# start of Entries provided
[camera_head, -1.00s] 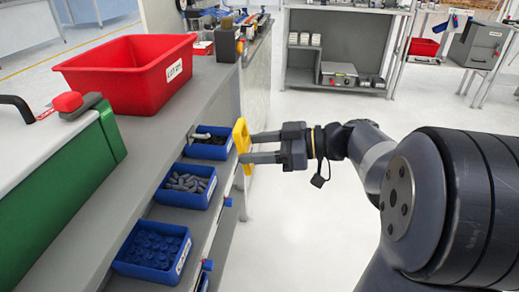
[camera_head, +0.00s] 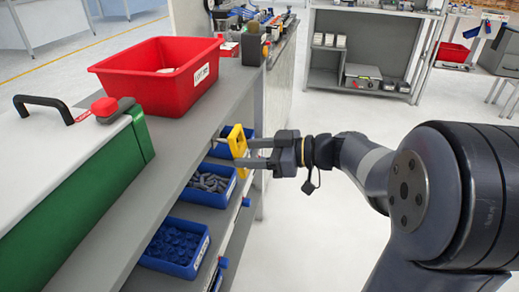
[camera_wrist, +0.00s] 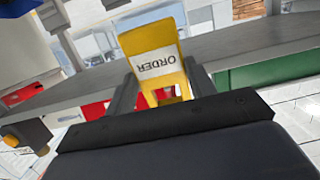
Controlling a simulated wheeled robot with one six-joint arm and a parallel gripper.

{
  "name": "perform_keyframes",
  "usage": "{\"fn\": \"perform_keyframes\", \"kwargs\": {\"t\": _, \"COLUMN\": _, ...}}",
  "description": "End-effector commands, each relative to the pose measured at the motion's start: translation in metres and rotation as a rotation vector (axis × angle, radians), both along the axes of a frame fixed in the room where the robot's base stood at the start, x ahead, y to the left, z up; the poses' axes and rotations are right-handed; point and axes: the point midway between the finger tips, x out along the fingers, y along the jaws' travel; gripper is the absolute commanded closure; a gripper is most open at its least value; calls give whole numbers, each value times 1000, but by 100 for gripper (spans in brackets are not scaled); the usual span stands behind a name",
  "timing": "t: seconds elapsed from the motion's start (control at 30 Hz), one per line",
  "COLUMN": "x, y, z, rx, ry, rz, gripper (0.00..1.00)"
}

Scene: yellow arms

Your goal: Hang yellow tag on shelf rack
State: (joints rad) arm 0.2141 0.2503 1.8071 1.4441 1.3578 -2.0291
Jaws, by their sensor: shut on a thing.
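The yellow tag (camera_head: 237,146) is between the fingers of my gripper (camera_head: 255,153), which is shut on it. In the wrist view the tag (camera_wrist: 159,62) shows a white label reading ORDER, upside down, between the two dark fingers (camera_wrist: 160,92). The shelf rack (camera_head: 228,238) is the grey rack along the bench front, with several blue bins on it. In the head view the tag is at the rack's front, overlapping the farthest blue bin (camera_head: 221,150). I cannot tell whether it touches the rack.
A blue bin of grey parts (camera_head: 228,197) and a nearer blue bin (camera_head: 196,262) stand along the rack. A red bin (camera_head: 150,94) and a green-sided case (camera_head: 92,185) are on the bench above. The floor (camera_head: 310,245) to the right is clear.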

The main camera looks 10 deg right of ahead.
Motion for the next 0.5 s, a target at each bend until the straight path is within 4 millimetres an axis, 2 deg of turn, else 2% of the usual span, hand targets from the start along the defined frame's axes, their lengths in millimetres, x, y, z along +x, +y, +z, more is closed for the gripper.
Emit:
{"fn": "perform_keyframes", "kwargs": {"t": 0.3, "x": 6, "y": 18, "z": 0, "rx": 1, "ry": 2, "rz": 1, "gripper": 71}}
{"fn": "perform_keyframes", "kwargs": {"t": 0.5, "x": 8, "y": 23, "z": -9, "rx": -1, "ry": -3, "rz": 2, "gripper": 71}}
# end of Entries provided
# start of Entries provided
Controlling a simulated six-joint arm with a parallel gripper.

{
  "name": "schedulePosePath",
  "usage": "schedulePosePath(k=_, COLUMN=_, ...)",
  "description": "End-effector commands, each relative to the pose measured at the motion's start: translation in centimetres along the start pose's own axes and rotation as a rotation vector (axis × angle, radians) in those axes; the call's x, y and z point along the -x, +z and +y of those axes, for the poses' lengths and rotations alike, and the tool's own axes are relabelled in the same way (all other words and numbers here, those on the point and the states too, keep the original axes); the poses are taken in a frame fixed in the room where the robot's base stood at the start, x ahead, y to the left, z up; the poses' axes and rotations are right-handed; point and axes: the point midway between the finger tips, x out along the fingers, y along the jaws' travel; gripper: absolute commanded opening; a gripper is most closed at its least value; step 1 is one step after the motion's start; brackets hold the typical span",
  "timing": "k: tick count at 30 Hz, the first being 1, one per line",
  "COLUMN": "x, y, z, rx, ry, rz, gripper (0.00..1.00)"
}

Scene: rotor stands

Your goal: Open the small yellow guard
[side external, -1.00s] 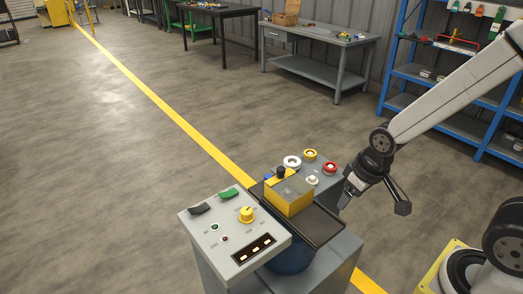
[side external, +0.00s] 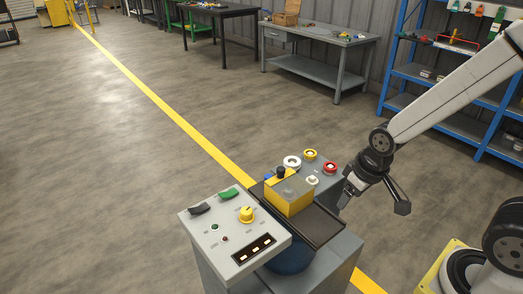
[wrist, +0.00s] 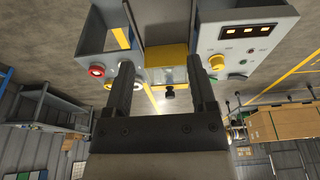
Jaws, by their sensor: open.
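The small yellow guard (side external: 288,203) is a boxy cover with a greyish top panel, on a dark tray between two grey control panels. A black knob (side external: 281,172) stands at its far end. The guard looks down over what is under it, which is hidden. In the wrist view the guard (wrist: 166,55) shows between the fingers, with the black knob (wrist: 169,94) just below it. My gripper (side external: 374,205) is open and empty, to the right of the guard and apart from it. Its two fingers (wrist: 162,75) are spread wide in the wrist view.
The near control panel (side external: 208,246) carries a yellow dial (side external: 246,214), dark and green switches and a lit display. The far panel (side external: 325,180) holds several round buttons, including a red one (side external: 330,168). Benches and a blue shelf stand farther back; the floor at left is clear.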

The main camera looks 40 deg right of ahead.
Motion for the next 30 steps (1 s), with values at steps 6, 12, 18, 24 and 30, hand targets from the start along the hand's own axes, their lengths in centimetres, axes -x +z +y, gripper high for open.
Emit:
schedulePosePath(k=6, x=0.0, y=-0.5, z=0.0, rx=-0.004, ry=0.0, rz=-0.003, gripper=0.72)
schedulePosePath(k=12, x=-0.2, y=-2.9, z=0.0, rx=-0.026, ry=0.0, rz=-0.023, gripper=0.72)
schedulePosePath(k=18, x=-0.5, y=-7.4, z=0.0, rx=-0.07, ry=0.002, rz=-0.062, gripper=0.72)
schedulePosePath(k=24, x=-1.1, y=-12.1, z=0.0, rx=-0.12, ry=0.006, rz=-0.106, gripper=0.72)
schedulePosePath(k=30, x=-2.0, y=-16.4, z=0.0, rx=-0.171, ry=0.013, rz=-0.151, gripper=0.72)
# end of Entries provided
# start of Entries provided
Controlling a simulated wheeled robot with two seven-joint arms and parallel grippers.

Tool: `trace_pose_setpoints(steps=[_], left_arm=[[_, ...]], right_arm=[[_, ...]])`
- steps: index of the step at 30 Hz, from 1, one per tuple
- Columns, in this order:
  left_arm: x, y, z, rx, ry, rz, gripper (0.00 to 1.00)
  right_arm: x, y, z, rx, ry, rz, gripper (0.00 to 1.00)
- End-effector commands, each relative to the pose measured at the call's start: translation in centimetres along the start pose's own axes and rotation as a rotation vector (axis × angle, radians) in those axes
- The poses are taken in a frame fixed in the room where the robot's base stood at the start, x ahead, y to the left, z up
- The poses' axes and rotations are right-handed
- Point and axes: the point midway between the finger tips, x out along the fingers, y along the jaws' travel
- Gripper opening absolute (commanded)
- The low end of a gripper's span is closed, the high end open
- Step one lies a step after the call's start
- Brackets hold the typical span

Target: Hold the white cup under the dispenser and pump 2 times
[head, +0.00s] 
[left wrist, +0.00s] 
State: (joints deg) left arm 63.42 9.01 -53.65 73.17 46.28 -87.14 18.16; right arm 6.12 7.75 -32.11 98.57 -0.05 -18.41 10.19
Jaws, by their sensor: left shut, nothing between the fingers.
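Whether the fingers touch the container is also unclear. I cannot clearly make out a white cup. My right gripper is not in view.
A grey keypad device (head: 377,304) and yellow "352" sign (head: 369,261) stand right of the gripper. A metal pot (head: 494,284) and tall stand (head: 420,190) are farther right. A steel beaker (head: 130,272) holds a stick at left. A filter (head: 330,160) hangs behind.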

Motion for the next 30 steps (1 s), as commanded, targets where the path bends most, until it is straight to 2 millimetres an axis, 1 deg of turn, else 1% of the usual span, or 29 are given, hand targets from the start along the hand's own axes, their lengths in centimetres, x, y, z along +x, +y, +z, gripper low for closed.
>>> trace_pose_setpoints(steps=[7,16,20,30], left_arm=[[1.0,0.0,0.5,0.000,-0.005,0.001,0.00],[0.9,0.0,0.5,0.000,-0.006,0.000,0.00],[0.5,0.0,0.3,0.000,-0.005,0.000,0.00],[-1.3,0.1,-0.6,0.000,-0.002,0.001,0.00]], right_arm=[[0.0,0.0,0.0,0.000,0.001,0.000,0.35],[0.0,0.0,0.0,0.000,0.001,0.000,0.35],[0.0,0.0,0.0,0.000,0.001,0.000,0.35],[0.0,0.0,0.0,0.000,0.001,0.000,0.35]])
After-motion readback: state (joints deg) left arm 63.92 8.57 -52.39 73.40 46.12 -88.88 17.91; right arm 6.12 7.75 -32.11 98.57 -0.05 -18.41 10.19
# end of Entries provided
> Task requirements:
Copy exactly the lines from the line with "- Point and" up to and including the line with "[left wrist, +0.00s]", and no other lines.

> Answer to this exercise:
- Point and axes: the point midway between the finger tips, x out along the fingers, y along the jaws' travel
- Gripper opening absolute (commanded)
- The low end of a gripper's span is closed, the high end open
- Step one lies a step after the call's start
- Brackets hold the typical span

Target: Hold the white cup under the dispenser and pump 2 times
[head, +0.00s] 
[left wrist, +0.00s] 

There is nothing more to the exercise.